So, the world didn’t end today. Again.
We rely heavily on our family in New Zealand, since they’re the first major nation over the International Date Line (no offense intended, Tonga). They called us just after midnight their time on Y2K, and remarked upon the lack of planes falling from the sky or mayhem in the street, beyond the usual New Year’s hazards of the overcelebrated. I don’t think the Kiwis get enough credit for being the first through the breach on all these doomsdays. When you wake up tomorrow, give a little salute to your (extreme) southwest–they’d appreciate it.
I was entirely reassured already, though, because I am an historian. Specifically, I’m a historian of pre-modern history. I study populations who have predicted the end of the world almost as often as they crowned rulers. Sometimes, the doomsday date came from a monk with a little too much time and Arab math skills on his hands. Sometimes, it came from the profiteering predictions of rulers who needed the quick economic stimulus that fire sale prices on property could bring. And sometimes, just like today, it came from the crazies on the street corners. My very favorite sentence in the long and excellent book by Keith Thomas, Religion and the Decline of Magic, can be paraphrased as, “In 15-something-or-other, two men climbed to the roof of a London tenement and attempted to ascend to heaven.” (Alas, if they’d only thought to bring a ladder…)

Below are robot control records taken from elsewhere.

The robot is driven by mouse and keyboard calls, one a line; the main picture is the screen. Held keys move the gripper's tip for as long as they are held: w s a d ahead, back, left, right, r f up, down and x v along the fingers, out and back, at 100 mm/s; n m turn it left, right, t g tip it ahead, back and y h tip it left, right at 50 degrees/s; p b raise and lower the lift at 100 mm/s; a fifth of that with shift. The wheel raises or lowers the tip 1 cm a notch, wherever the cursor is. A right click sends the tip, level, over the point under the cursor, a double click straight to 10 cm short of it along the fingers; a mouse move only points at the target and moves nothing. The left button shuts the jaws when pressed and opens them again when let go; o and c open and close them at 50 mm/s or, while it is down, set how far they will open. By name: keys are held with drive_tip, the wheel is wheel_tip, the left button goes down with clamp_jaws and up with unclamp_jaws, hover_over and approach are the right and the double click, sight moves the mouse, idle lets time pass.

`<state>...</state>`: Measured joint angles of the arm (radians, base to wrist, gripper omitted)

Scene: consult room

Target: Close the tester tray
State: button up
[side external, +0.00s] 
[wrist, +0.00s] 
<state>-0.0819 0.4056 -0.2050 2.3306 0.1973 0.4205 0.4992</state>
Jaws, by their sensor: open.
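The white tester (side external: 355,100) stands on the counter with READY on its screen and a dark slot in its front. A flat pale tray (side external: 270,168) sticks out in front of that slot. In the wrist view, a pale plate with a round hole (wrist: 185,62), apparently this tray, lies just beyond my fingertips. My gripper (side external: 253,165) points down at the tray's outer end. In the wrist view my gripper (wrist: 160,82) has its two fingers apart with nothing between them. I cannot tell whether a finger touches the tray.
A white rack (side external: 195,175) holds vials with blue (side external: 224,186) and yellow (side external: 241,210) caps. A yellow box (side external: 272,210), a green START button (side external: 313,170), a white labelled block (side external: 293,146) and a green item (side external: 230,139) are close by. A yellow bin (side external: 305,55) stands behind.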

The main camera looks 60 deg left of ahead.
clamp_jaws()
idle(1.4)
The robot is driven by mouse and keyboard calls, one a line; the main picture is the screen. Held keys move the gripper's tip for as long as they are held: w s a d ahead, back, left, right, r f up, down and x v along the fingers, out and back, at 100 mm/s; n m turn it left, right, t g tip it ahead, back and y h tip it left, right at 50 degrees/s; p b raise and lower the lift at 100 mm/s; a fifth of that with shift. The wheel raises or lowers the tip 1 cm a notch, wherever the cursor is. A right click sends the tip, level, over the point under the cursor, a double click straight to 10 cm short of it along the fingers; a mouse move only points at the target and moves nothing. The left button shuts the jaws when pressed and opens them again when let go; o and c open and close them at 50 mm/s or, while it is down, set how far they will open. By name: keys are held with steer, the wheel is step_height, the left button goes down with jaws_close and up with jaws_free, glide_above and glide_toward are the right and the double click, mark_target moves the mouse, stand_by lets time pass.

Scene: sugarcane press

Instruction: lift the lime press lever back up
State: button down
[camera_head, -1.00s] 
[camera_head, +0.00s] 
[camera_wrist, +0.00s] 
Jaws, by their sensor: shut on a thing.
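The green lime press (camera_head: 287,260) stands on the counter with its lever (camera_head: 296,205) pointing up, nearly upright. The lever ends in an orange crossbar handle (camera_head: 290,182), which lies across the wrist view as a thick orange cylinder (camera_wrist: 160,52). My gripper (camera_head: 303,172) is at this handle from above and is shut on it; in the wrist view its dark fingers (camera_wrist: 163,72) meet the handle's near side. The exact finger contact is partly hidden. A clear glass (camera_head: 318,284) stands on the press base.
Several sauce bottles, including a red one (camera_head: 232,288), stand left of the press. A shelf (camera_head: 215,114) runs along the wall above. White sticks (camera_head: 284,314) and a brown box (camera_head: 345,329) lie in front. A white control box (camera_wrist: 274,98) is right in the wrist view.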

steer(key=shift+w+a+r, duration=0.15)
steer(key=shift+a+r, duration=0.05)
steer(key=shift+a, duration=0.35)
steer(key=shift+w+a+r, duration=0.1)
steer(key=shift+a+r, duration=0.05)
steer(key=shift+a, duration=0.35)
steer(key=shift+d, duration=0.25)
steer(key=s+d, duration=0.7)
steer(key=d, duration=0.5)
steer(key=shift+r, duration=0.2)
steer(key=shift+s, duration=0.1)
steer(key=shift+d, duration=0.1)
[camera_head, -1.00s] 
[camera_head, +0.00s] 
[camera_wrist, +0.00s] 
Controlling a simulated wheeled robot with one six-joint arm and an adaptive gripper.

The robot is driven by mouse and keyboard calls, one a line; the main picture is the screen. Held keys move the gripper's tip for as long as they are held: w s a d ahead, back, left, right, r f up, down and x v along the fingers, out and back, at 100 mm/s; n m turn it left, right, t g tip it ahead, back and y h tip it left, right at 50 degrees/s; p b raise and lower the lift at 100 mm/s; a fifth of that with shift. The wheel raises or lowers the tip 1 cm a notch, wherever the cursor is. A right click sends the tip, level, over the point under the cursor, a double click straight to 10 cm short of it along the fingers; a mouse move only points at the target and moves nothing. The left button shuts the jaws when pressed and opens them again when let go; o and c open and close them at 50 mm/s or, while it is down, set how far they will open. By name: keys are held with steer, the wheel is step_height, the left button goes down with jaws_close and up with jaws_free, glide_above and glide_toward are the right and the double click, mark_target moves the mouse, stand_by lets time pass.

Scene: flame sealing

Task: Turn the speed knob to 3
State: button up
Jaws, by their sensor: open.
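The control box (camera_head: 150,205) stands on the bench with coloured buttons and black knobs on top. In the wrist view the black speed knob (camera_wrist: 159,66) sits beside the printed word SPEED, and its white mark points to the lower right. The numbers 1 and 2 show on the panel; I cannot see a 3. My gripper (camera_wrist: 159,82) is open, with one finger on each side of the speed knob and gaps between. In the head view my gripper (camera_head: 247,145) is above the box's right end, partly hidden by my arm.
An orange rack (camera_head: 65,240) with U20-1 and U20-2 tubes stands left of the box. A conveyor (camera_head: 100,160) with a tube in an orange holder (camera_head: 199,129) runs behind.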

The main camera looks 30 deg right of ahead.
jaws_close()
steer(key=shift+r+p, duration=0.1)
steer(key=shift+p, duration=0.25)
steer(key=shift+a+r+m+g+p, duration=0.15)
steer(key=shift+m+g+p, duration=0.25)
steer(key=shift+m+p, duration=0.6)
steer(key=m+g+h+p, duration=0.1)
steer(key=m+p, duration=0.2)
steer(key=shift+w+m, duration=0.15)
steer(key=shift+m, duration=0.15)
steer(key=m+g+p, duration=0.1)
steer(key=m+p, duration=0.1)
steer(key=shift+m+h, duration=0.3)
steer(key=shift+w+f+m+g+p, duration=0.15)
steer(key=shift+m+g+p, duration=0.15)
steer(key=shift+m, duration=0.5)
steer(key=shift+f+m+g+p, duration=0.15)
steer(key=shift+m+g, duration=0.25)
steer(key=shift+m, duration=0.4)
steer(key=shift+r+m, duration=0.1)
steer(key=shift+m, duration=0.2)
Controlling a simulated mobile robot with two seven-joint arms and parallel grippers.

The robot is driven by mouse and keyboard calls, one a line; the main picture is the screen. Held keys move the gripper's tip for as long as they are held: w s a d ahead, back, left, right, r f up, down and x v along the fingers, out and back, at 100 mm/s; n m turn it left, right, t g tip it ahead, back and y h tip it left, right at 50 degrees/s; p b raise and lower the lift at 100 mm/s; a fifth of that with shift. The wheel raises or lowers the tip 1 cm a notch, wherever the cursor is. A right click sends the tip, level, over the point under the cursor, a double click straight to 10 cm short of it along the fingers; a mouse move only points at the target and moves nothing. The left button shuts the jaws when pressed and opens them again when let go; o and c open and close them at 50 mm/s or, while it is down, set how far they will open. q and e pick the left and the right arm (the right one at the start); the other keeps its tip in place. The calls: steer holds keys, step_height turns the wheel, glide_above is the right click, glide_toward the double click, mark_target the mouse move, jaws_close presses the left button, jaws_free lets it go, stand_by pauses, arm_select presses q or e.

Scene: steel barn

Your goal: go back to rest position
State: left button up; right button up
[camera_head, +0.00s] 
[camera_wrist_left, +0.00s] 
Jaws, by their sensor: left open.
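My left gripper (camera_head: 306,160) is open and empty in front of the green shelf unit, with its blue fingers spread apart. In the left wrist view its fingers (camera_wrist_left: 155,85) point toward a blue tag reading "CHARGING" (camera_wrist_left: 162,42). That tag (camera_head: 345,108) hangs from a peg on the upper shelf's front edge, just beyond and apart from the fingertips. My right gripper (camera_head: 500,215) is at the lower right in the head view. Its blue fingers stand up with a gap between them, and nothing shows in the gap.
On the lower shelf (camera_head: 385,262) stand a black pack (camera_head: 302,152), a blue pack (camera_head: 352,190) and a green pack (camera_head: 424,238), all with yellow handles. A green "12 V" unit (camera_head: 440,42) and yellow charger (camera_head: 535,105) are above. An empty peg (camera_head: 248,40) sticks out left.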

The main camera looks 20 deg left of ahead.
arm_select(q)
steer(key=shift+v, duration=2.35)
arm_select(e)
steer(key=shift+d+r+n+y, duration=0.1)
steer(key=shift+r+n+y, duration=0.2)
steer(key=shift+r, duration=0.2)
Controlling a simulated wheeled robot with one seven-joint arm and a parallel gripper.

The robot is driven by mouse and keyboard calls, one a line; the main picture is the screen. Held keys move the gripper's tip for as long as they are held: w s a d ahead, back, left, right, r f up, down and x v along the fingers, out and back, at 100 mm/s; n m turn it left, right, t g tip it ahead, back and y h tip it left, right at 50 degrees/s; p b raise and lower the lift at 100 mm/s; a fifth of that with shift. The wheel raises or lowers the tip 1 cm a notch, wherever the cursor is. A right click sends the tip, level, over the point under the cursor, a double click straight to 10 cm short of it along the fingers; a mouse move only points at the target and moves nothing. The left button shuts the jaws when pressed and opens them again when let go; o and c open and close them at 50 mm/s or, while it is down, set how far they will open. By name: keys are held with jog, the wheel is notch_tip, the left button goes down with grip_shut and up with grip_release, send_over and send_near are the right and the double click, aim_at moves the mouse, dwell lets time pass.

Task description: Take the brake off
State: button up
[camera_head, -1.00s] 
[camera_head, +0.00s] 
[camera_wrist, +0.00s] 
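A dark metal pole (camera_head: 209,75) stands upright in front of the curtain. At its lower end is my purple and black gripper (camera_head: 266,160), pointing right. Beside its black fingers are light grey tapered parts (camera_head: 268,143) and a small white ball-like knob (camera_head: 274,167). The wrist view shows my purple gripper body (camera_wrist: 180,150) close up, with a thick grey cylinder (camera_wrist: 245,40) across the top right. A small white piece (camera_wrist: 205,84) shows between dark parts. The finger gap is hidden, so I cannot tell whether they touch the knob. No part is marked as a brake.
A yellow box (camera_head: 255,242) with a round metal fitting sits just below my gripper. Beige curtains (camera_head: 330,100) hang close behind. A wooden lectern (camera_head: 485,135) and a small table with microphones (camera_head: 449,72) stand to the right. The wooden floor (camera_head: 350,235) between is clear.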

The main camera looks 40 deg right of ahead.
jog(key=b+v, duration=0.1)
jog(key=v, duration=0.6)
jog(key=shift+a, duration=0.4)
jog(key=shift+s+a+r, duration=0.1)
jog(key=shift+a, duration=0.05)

Both the furor over creationism and the bizarre obsession with events like Y2K and the Mayan Apocalypse come from a fundamentally flawed view of the universe: Westerners are obsessed with linear time, seeing the history of the universe as a predefined line segment, with clear start and end points. Many folks tilt this axis upward, projecting the constant progress of humanity–they tend to see newer, bigger, better things as preferable over tradition. Others see it like an inverted V, in which some previous generation attained the height of civilization, from which we are now sliding inevitably toward a degrading loss of the standards that defined that earlier, optimal time.
But that’s not how I see time, and neither did the Mayans or any other number of pre-modern cultures who paid attention to the universe around them. The vast majority of civilizations have perceived that nature and the universe appear to operate, at least in part, in repetitive cycles. Sometimes, it’s a closed circuit–pagans celebrate the Wheel of the Year, which marks the points in the solar year that dictate agricultural and animal patterns. Othertimes, it extends in a sort of spiral, with regular milestones but a sense of forward (or sometimes backward) progression through reincarnation. There’s a reason the Mayan calendar looks like a giant wheel–it’s not meant to end. Today represents the completion of another long cycle, an event worth marking and celebrating, but in no way a period at the end of humanity’s existence.
And tonight, my family will brave the chilly Minnesota night–already velvet-black and deep, at the end of this shortest day–to gather with others to keep watch against the dark. This vigil is millenia old, and yet the message at its heart has spread into almost every culture, the world around. The sun is down; the sun will return. Ring the bells, light the fires, sing the songs to push back the night. Resist the cold, the winter, that starves and bays at the door with warmth and good cheer. For tomorrow, and every day after for months to come, the sun will return, stronger every day.
What good can such an ancient lesson hold in a culture obsessed with the new, the update, the next edition? It teaches us that no chance ever fully passes us by. It teaches us that it’s worth our best effort, every time. It teaches us that there’s a spark of light in the heart of the deepest darkness, and perseverance and faith can sustain us as long as we know brighter days will come.
Know why I’m so sure? Because we almost lost our son this year, to despair and myopia and the feeling that his sensory torture would never get better. And tonight, he rushed into our home after school, brandishing an airplane toy for his brother and a triumphant smile. He’d saved up his good-behavior points for weeks, and spent them on a gift for his little brother. He defied the dark in his world–the darkness that some voices want us to believe drive autistics to unredeemable acts of violence–and now he takes joy in making others happy.
12/21/12 isn’t the end of the world. Neither was 12/31/99. They’re all just one more circuit around the sun, one more circuit around the calendar, one more excuse to find wonder with one another that we all get more chances. That the light comes back, no matter how dark it feels. So set the timer on the coffee pot for tomorrow morning. Morning may come late, but it’s definitely coming. Every single day. Miraculous, isn’t it?